2021年02月21日

フラッシュライトについて(4)

フラッシュライトについて(4)
 また、ローライト・ノーライト環境下での射撃では、同じ場所に留まって撃ち続けることは戦術的にも技術的にも困難になりますので、昼間よりも頻繁に動くことが求められます。

 相手を照らす事よりも自分の居場所を分からせないために、照射・移動・射撃・移動といった流れを1つのルーティンとすることは既にご理解されているとは思いますが、これは戦術的な話です。同じ場所に留まって撃ち続けることが難しくなる技術的な問題とは何か?それは硝煙や砂ぼこりといった昼間ではあまり射撃に影響を与えないものが、ローライト・ノーライト環境下では射撃の妨げとなるからです。

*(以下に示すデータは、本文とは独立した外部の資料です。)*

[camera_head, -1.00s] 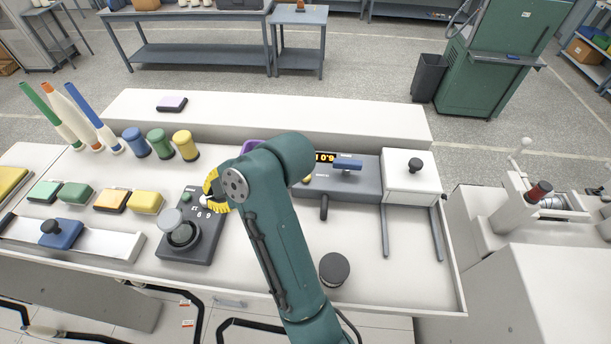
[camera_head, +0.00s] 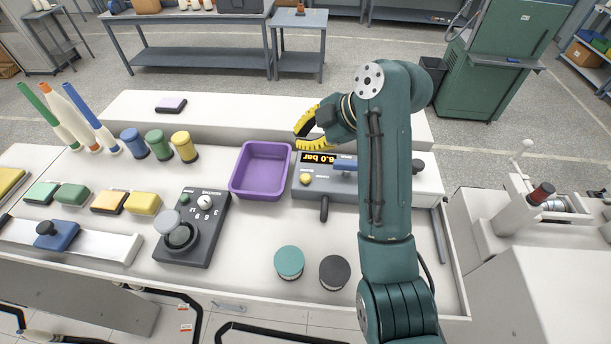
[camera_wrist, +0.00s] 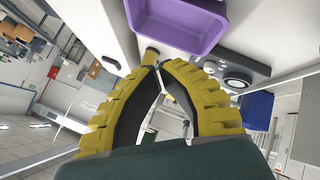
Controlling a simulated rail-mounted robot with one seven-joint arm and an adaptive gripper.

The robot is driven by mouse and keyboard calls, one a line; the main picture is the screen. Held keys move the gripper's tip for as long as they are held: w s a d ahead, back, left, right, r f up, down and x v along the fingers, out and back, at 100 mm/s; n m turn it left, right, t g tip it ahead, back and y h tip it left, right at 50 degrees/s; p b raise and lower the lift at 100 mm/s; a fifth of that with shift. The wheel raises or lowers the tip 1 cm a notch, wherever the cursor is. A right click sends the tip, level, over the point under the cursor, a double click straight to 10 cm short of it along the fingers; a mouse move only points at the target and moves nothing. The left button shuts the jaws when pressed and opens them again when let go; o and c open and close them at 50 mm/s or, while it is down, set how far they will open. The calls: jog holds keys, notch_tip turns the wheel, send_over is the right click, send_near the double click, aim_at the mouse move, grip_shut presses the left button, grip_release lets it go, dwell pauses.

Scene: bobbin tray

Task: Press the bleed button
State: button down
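A grey panel box (camera_head: 335,187) stands right of the purple tray in the head view. It carries a yellow round button (camera_head: 306,179), a lit orange display (camera_head: 318,158) that appears to read 6.0 bar, a blue lever (camera_head: 345,164) and a black handle (camera_head: 324,209). No label naming the bleed button is readable. My gripper (camera_head: 296,139) is above and behind the box's left end, apart from the yellow button. A yellow piece (camera_wrist: 151,56) shows just beyond the tips.
The purple tray (camera_head: 233,183) is empty. A grey dial box (camera_head: 206,238) stands left of it. Teal (camera_head: 289,260) and black (camera_head: 334,270) round caps lie in front. My arm covers part of the box's right side. A raised white ledge (camera_head: 240,117) runs behind.

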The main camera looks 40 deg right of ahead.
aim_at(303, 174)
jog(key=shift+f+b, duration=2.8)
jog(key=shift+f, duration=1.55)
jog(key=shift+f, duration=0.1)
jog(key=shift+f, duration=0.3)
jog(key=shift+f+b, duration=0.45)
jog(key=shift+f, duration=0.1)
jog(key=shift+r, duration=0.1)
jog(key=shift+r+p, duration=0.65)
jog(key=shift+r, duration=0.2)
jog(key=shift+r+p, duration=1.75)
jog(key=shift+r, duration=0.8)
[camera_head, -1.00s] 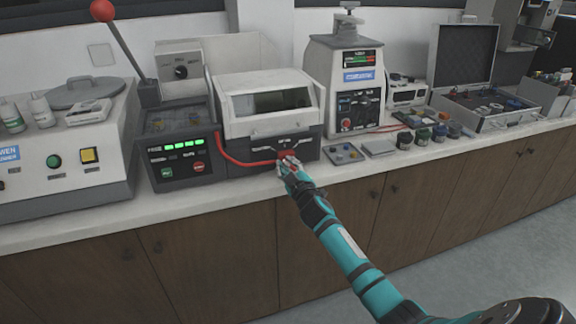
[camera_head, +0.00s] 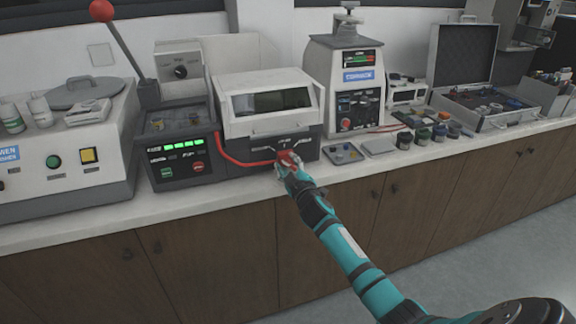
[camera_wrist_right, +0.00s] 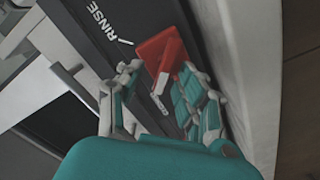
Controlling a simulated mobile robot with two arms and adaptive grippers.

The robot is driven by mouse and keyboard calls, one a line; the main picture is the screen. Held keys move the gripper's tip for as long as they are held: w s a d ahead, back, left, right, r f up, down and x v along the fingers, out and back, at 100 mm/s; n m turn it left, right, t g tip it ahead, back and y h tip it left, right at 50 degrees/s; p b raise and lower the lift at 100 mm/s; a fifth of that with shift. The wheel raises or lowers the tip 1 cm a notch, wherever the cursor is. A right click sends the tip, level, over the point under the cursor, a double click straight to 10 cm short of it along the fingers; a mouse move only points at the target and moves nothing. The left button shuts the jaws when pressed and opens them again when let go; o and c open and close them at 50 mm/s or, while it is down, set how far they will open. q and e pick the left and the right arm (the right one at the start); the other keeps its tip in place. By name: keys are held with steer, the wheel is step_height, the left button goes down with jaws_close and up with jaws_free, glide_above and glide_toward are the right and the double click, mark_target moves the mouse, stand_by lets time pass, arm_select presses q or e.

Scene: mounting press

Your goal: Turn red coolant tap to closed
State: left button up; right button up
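The red coolant tap (camera_head: 289,157) is on the dark front panel of the white-lidded machine, at the end of a red hose. In the right wrist view the tap (camera_wrist_right: 161,52) has a red handle lying between my fingertips, beside the word RINSE. My right gripper (camera_head: 290,168) is at the tap. In the wrist view its fingers (camera_wrist_right: 160,88) stand apart on either side of the handle; the right finger is close to it or touching, and a gap shows at the left finger. My left gripper is out of view.
The white-lidded machine (camera_head: 268,98) stands on the white counter (camera_head: 235,187). A control unit with green lights (camera_head: 183,158) stands to its left. A small tray (camera_head: 343,153) and several jars lie to the right. The counter's front edge runs below my wrist.

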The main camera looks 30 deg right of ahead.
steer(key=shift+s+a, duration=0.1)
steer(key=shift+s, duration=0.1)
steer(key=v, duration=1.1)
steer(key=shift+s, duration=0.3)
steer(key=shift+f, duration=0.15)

 無風状態の場合、煙はその場にしばらく留まります。床や地面が乾いた砂やほこりで覆われている場合、地面に近い位置で射撃すると発射ガスによってほこりが舞います。昼間では目線とは違う角度にある太陽が光源になりますので殆ど気にすることなく標的は見えるのですが、自分の目線と光線がほぼ同じ角度になるローライト・ノーライト環境下では舞い上がった煙の粒子や砂ぼこりはライトの灯りを反射させてしまいます。煙や砂ぼこりの向こう側にもライトの灯りは抜けているのですが、目の前に待っている煙や砂ぼこりに反射したライトの灯りが眩しく見えることから、射手の目には標的は見えなくなります。例えるなら、濃い霧にたいしてハイビームを照らしている様な状態になります。

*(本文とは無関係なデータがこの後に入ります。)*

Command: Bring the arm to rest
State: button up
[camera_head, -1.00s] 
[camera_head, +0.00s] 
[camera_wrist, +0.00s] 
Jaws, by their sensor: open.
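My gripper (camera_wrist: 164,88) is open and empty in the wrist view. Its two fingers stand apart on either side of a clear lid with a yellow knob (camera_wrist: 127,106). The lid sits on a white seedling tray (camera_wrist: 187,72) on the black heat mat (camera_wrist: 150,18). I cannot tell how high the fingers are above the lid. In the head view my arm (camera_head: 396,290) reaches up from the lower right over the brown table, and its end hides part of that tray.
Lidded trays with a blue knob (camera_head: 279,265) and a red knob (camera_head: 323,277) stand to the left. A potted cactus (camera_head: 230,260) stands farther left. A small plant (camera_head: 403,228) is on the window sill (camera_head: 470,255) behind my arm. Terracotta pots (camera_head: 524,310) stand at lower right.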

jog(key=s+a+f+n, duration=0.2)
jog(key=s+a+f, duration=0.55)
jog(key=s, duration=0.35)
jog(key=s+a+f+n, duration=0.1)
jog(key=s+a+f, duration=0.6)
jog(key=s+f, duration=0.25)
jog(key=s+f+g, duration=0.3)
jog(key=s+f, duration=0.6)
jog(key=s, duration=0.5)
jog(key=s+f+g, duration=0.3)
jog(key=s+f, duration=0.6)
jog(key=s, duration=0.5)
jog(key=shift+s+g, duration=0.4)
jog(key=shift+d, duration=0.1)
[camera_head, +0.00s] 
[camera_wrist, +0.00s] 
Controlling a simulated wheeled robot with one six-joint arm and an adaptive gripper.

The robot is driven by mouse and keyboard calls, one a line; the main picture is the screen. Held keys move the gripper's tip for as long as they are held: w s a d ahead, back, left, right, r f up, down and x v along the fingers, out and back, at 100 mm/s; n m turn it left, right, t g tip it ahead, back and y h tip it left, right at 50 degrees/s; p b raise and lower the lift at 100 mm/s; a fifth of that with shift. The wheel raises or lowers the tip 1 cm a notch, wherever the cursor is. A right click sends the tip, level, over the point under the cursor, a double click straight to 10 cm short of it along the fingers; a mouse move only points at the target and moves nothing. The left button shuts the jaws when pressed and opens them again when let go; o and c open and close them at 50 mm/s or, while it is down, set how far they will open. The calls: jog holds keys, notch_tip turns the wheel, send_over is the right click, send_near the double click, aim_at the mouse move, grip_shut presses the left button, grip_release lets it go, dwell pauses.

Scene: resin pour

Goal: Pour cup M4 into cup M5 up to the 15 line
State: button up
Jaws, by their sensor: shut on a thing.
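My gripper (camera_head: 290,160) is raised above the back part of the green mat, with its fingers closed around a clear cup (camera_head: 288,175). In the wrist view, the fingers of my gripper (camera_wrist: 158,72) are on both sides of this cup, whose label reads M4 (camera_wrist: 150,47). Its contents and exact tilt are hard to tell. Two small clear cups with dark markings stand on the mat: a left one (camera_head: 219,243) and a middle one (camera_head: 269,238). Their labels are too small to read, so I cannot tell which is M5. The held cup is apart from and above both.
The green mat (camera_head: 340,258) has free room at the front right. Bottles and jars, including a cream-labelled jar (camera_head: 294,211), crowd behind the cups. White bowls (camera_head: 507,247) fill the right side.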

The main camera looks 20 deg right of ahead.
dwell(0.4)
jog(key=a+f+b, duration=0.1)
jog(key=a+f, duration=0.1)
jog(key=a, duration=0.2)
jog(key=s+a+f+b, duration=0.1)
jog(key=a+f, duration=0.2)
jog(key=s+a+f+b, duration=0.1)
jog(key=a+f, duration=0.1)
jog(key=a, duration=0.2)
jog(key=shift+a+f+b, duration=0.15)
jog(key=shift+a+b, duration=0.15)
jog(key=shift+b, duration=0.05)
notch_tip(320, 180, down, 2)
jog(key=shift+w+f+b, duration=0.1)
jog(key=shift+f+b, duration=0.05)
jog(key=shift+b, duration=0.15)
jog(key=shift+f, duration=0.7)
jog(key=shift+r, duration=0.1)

 その様な状態では標的を確認することも出来ず、また目の前に光のスクリーンが出来ることから、こちらの位置をより鮮明に敵に分からせてしまう事になります。よって、その様な状態になる前に、またその様な状態になった場合は、速やかにライトを消して照射・射撃が出来る場所まで移動する事が求められます。これが、同じ場所に留まって撃ち続けることが出来なくなる技術的な問題です。

フラッシュライトについて(4)
 因みに、レーザー照準器を用いて射撃をする場合、実際は照射点のみが光って見えてレーザーの光線そのものは見えません。映画などでは場面をダイナミックに見せるために光線を見えるように映像を加工したりしますが、実際はそうは見えません。しかし、煙やほこりが舞っている状態ではレーザーが煙の粒子などに反射して光線が浮かび上がって見えます。つまり、ライトを照らさなくともレーザー光線が浮かび上がるので、ある程度の距離であればこちらの位置を敵に露呈することになります。よって、レーザー照準器を扱う場合も、ライトを扱う場合と同様の回避行動が必要になります。

 昼間でも夜間でも「撃つ」技術を体得することは簡単です。決して難しいことはありません。しかし、昼間でも夜間でもより重要な事は「撃たれない」ことであり、これを理解して体得するには単に訓練すればよいだけでなく、正しい訓練をする必要があります。